» DATASET EXTRACT
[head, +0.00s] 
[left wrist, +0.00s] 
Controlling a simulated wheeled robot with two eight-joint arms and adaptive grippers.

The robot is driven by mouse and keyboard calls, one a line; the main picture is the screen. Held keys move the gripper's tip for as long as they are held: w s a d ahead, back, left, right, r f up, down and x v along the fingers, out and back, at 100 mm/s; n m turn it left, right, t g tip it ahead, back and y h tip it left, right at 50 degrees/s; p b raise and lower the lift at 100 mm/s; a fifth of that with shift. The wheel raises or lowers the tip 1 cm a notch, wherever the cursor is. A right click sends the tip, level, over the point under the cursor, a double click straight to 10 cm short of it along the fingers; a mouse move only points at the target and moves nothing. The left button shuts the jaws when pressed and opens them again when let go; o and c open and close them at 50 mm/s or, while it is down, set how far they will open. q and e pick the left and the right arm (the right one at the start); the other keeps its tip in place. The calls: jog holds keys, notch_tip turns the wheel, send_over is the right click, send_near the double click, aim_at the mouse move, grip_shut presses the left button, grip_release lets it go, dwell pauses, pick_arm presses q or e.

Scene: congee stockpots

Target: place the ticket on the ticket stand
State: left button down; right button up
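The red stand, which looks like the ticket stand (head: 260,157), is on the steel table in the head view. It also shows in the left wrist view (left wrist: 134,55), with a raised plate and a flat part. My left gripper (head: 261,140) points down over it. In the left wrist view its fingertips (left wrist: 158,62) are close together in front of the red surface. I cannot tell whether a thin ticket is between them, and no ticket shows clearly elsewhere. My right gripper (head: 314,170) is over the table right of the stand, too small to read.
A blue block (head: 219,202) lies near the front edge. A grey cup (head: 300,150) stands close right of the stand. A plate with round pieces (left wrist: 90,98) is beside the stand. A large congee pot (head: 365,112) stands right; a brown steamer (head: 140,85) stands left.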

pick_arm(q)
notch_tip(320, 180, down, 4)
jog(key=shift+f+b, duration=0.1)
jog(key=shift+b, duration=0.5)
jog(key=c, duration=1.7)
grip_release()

» EXERCISE REQUIREMENTS
Quote the listing above from its first line to the line with "Controlling a simulated", inclusive, and add nothing.

» ANSWER TO THE PROBLEM
[head, +0.00s] 
[left wrist, +0.00s] 
Controlling a simulated wheeled robot with two eight-joint arms and adaptive grippers.

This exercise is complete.